##### Data

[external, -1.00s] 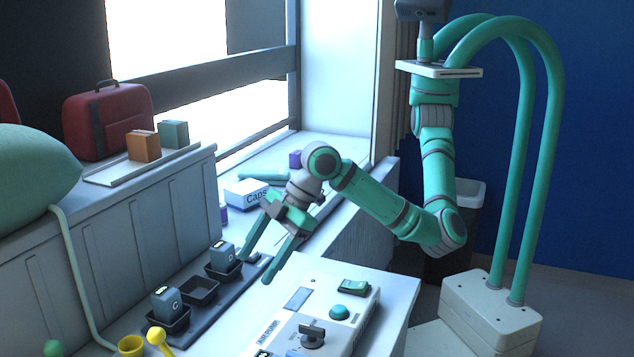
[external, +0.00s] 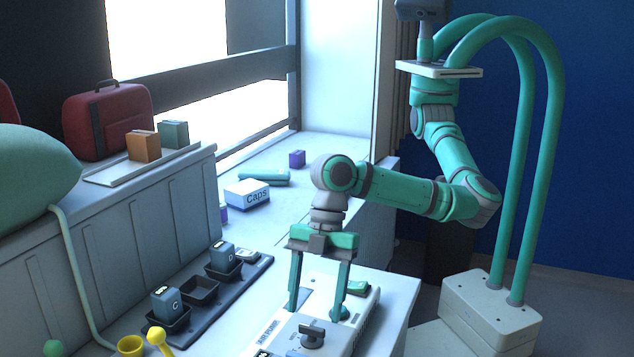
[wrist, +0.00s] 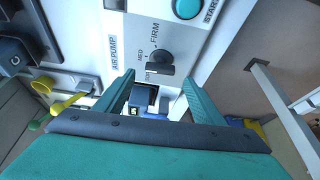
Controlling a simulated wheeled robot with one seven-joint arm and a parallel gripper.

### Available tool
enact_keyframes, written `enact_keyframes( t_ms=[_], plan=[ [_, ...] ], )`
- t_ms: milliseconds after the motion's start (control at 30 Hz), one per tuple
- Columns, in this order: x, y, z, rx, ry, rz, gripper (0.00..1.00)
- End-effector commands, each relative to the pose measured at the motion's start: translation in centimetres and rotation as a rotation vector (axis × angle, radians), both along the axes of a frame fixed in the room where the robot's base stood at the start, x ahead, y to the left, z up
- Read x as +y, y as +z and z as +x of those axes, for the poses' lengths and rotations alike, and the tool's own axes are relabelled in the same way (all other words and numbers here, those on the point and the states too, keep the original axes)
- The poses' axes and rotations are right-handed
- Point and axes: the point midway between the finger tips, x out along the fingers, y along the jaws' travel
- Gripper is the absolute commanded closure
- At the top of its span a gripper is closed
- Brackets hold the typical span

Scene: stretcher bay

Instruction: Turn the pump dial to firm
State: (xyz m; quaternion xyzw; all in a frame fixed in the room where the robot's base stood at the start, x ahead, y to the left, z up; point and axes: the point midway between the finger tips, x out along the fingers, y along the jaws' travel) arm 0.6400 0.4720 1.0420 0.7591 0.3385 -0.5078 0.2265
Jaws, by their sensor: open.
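The air pump (external: 272,340) is a pale box on the counter at the lower middle of the external view. Its dark grey dial (external: 311,336) is a round knob with a raised bar. In the wrist view the dial (wrist: 160,63) has MED and FIRM printed beside it; FIRM is at the top. I cannot tell which mark the bar points to. My gripper (external: 315,314) points down over the pump with its fingers spread, just behind the dial in the external view. In the wrist view, my gripper (wrist: 159,78) has nothing between its tips; the dial shows just beyond them.
A dark tray (external: 255,264) with small blocks lies to the left. A yellow cup (external: 131,346) and a yellow spoon-like item (external: 157,338) stand at the lower left.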

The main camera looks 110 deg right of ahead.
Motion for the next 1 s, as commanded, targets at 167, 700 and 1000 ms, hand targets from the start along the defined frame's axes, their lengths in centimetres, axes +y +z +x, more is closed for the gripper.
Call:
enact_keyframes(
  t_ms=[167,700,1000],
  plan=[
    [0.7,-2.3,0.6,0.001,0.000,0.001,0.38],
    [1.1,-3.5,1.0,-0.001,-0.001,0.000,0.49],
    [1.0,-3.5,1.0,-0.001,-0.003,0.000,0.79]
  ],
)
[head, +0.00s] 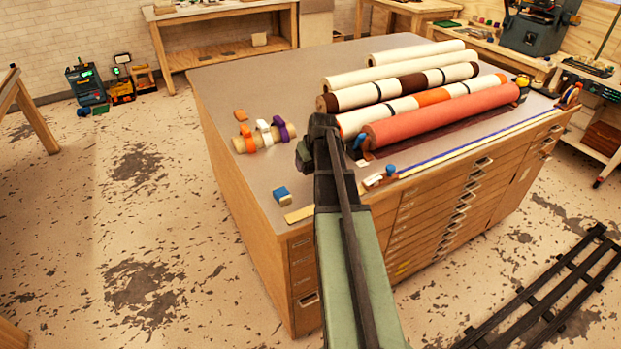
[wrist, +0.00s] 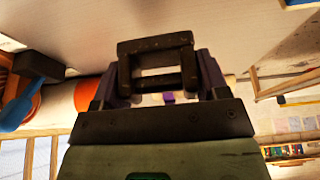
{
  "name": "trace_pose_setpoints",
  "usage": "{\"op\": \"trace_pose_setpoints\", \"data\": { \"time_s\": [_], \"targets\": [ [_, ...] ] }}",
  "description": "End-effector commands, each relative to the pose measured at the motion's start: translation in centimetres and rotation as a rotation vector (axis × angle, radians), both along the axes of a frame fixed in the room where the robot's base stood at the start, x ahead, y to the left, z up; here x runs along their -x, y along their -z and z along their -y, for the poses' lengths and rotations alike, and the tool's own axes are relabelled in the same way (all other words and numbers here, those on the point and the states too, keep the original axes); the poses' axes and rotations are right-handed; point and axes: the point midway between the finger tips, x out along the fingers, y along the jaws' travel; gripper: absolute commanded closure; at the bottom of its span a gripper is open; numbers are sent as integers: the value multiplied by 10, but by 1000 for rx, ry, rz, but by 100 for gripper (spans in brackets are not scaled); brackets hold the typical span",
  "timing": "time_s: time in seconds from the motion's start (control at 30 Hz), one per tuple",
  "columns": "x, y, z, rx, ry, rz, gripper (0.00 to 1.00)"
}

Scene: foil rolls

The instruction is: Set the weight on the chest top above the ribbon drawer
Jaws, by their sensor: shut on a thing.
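My gripper (head: 312,138) is over the front left part of the grey chest top (head: 240,82), short of the near ends of the rolls. In the wrist view the gripper (wrist: 155,75) is shut on a dark, frame-shaped thing, which I take to be the weight (wrist: 155,45). Its underside is hidden, and I cannot tell its gap from the top. The wooden chest has a column of drawers (head: 304,275) at the left of its front and wide drawers (head: 425,222) further right. Drawer labels are too small to read, so I cannot tell the ribbon drawer.
A red roll (head: 440,118) and several patterned rolls lie at the middle and right. A dark block with a blue handle (wrist: 20,105) is near the red roll's end. The top's back left is bare.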

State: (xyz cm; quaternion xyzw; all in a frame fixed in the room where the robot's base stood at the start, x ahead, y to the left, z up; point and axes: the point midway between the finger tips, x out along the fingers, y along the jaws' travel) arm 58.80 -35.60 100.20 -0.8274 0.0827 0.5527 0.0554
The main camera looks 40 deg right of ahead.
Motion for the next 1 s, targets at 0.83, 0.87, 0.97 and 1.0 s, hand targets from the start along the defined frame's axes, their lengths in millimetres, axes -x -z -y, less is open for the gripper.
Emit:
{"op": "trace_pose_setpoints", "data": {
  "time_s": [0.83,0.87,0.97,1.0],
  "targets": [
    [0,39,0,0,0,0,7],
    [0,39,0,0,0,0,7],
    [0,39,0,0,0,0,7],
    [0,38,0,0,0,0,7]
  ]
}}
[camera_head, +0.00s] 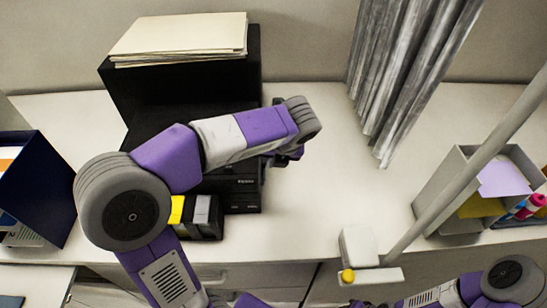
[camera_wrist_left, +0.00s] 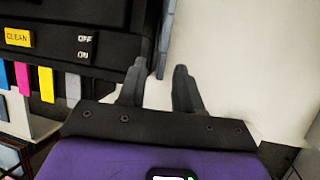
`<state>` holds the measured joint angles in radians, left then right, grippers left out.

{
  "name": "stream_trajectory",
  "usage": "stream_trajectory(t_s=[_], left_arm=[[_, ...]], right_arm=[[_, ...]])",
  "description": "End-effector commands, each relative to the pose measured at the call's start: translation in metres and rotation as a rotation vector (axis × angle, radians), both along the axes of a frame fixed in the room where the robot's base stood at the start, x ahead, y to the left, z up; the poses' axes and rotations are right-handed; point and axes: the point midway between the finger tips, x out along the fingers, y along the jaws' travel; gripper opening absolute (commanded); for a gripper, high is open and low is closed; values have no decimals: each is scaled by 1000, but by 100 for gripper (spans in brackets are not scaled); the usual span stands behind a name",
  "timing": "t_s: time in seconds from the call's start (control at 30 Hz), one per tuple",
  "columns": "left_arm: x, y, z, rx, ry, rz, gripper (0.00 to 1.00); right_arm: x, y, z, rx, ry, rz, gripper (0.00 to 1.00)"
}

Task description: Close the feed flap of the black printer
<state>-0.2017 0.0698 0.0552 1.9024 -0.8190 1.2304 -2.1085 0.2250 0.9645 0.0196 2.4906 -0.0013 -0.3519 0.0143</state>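The black printer (camera_head: 235,185) stands on the table left of centre, partly hidden under my left arm. Its tall back part (camera_head: 185,85) carries a stack of paper. In the left wrist view the printer's dark side (camera_wrist_left: 115,45) shows a yellow CLEAN label and an OFF/ON switch. A grey upright edge (camera_wrist_left: 166,35) stands at the printer's right side; I cannot tell whether it is the feed flap. My left gripper (camera_head: 290,157) is at the printer's right side. In the wrist view its two fingers (camera_wrist_left: 157,80) are apart with nothing between them. My right gripper is out of view.
Ink cartridges (camera_head: 198,215) sit at the printer's front. A dark blue file holder (camera_head: 45,190) stands at the left, a grey bin (camera_head: 455,180) at the right. A grey curtain (camera_head: 410,70) hangs behind. The white table (camera_head: 325,185) is clear right of the printer.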

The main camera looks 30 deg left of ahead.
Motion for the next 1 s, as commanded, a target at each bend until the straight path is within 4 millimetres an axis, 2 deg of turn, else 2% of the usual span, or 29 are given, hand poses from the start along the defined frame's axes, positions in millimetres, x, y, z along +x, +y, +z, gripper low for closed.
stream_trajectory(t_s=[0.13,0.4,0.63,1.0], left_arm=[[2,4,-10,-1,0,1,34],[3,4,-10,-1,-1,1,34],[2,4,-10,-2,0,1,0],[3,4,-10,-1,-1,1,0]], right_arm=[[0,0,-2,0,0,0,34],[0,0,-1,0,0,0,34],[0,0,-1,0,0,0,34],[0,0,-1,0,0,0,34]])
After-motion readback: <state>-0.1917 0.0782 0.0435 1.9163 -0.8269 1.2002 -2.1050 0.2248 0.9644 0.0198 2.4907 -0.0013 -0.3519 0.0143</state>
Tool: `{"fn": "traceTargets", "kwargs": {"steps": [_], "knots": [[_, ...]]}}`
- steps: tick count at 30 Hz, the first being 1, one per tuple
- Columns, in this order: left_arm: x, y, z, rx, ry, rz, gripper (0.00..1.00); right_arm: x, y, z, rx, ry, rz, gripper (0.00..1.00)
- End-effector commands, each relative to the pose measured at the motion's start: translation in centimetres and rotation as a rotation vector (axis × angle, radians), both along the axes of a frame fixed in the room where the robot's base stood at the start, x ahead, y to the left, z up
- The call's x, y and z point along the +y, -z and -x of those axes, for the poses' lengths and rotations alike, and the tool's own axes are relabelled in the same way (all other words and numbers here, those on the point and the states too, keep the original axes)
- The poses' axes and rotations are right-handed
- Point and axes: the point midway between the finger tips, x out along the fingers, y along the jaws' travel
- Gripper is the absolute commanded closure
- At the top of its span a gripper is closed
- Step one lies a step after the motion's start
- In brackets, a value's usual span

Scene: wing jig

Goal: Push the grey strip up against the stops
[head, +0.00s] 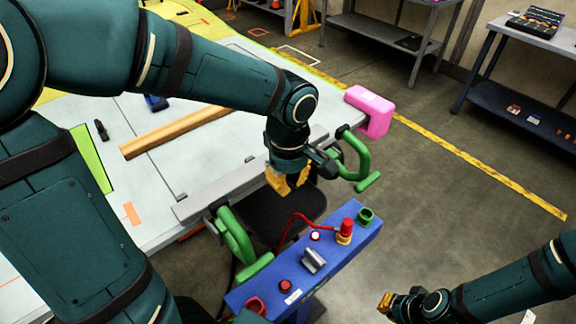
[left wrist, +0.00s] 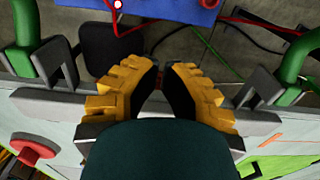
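The grey strip (head: 222,191) lies along the near edge of the pale table, and part of it is hidden behind my left gripper. In the left wrist view the grey strip (left wrist: 45,108) runs across on both sides of the fingers. My left gripper (head: 288,184) points down at the strip's middle, at the table edge. Its yellow fingers (left wrist: 164,72) are apart with nothing seen between them. Whether they touch the strip is unclear. Dark grey brackets (left wrist: 259,88) stand beside the strip; I cannot tell whether they are the stops. My right gripper (head: 386,302) is far from the strip at lower right.
Green clamps (head: 232,235) (head: 357,160) sit at the table edge on both sides of my left gripper. A blue control box (head: 325,255) with a red cable stands in front. A pink block (head: 370,108) is at the table's right corner. A wooden bar (head: 178,130) lies on the tabletop (head: 195,165).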

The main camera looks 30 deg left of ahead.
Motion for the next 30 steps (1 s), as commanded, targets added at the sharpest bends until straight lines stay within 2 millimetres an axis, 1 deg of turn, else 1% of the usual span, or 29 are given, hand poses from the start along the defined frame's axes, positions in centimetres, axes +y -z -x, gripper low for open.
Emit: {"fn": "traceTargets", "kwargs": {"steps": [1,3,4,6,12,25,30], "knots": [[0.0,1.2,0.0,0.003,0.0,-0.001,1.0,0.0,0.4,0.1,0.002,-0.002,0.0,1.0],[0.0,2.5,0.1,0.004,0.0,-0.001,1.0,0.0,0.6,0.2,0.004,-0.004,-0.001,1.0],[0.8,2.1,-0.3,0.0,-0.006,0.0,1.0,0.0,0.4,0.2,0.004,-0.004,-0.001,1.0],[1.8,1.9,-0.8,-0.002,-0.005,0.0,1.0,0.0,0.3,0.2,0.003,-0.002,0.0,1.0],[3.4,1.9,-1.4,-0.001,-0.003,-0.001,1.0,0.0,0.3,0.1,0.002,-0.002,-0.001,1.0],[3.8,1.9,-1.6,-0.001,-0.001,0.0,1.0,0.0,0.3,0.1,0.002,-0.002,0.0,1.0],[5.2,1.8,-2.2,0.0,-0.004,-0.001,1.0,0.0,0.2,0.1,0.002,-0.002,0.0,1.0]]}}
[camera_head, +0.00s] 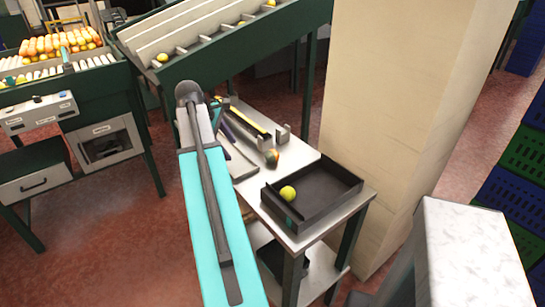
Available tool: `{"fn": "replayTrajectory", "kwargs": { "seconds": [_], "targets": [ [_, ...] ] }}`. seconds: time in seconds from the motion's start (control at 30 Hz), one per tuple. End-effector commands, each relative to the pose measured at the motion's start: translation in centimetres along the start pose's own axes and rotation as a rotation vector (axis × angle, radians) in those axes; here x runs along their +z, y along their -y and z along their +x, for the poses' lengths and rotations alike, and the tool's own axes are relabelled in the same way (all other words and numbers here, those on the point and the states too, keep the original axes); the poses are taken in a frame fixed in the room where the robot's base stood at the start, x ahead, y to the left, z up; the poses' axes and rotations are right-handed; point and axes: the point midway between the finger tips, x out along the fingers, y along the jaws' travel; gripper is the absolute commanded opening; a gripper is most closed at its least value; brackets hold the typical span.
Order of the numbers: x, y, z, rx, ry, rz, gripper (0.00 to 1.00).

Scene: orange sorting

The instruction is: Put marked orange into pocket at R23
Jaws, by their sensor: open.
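My gripper (274,137) is at the end of my arm above the small white table, its two grey fingers apart with nothing visible between them. A small round fruit, part orange and part greyish (272,157), shows just below the fingers, near the tray; I cannot tell whether it touches them. A yellow-green fruit (288,193) lies in the dark tray (335,203), at its left side. No mark can be read on either fruit. A sloped rack (215,22) with white rails and dividers stands at the back; no label R23 is readable.
Yellow fruits sit in the rack at its lower left (162,57) and top. A conveyor with many oranges (60,43) is at far left. A thick beige pillar (400,110) stands right of the table (300,236). Green and blue crates (523,152) are at the right edge.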

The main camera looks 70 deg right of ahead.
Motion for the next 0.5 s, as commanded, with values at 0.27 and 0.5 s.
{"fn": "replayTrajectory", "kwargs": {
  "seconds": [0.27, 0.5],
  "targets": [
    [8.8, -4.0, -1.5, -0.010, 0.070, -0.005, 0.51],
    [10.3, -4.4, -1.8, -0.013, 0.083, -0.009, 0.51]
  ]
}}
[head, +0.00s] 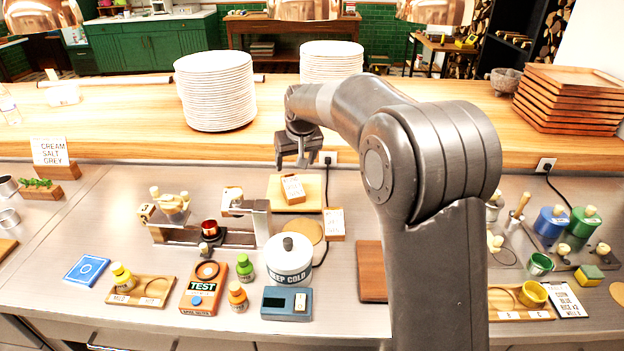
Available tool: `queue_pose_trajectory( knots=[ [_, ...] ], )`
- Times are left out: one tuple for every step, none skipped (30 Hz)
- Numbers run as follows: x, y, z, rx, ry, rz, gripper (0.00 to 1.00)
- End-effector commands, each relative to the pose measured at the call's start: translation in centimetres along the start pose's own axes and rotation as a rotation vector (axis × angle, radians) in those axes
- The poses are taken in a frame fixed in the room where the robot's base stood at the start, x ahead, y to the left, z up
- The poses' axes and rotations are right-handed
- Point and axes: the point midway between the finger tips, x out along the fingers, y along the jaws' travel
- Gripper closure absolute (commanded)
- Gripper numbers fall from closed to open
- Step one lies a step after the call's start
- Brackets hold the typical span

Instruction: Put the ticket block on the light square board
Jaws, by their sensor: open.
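The light square board (312,201) lies on the steel counter, left of my arm, near the raised wooden shelf. A small wooden block with a white printed face (292,188), which looks like the ticket block, sits on the board, slightly tilted in the picture. My gripper (293,166) is open and empty, fingers pointing down, just above and behind this block, apart from it. A similar white printed card on a wooden base (334,223) stands just right of the board.
A white "KEEP COLD" pot (289,259) and a round tan mat (309,231) are in front of the board. A metal stand with a red-copper cup (209,229) is to the left. Plate stacks (216,91) stand on the wooden shelf behind. A dark brown board (371,271) is partly hidden by my arm.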

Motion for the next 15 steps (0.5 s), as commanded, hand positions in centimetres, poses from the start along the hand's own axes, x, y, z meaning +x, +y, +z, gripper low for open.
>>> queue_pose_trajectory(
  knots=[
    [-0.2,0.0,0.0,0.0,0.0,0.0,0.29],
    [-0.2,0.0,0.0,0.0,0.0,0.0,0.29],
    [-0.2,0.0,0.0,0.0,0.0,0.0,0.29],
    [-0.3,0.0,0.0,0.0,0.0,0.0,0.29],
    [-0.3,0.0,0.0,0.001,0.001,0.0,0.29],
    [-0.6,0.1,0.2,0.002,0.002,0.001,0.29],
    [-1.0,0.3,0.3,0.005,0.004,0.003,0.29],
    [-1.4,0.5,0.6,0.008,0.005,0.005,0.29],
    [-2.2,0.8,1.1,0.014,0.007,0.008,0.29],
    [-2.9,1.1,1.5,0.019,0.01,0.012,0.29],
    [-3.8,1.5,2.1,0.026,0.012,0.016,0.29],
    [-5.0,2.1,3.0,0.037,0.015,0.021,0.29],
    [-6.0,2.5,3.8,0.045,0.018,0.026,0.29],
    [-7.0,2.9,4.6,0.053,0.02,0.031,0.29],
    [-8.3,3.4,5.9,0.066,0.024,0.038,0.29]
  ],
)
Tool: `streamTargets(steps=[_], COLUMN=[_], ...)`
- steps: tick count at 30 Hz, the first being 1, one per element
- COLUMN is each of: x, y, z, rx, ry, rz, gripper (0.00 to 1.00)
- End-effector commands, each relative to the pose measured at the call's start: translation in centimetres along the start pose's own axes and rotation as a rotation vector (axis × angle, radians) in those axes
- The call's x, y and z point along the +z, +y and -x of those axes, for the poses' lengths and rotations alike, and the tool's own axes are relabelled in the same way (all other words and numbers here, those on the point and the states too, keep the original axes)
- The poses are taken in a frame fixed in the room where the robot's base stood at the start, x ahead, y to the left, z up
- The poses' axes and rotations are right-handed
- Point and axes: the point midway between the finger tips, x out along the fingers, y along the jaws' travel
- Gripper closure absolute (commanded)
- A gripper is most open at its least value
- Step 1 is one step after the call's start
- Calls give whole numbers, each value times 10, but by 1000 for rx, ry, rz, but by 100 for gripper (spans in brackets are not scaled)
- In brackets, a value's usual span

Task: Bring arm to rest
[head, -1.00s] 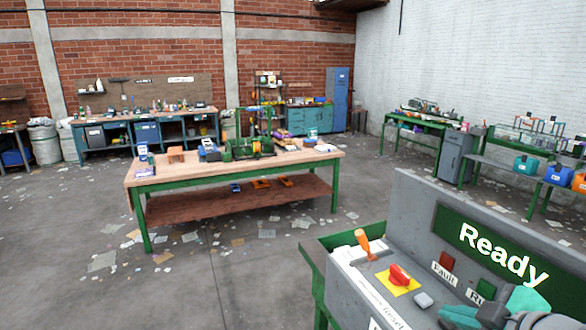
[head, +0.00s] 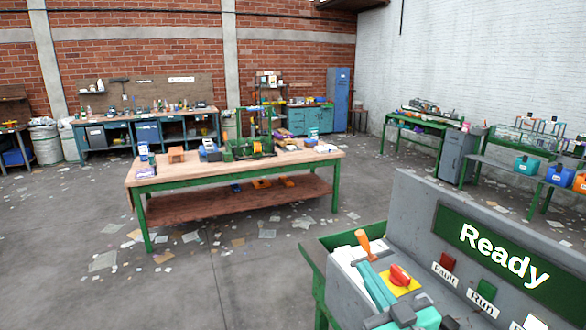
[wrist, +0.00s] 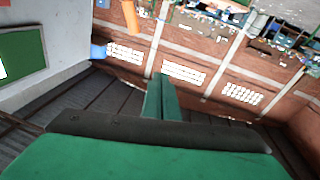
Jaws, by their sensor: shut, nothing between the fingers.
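My gripper (head: 364,267) is at the lower right of the head view, over the top of the control console (head: 340,270). Its teal fingers are together and empty, close to the orange-handled lever (head: 364,243) and left of the red knob (head: 400,275) on its yellow plate. I cannot tell whether the fingers touch the console. The wrist view also shows the shut gripper (wrist: 160,80), with nothing between the fingertips.
The console's upright panel has a green display (head: 490,252) reading "Ready", with a red Fault button (head: 447,263) and a green Run button (head: 486,289) below. A long workbench (head: 165,178) stands beyond. Open, paper-littered floor (head: 230,285) lies left of the console.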

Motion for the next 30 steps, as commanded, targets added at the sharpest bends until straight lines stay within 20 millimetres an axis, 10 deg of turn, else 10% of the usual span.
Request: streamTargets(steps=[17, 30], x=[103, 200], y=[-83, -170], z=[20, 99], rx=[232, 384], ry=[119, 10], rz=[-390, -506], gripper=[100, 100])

##########

> Aim:
The answer must consist solely of the number of lines in the entries that contain the word "quaternion".

> Reply to the exercise:
2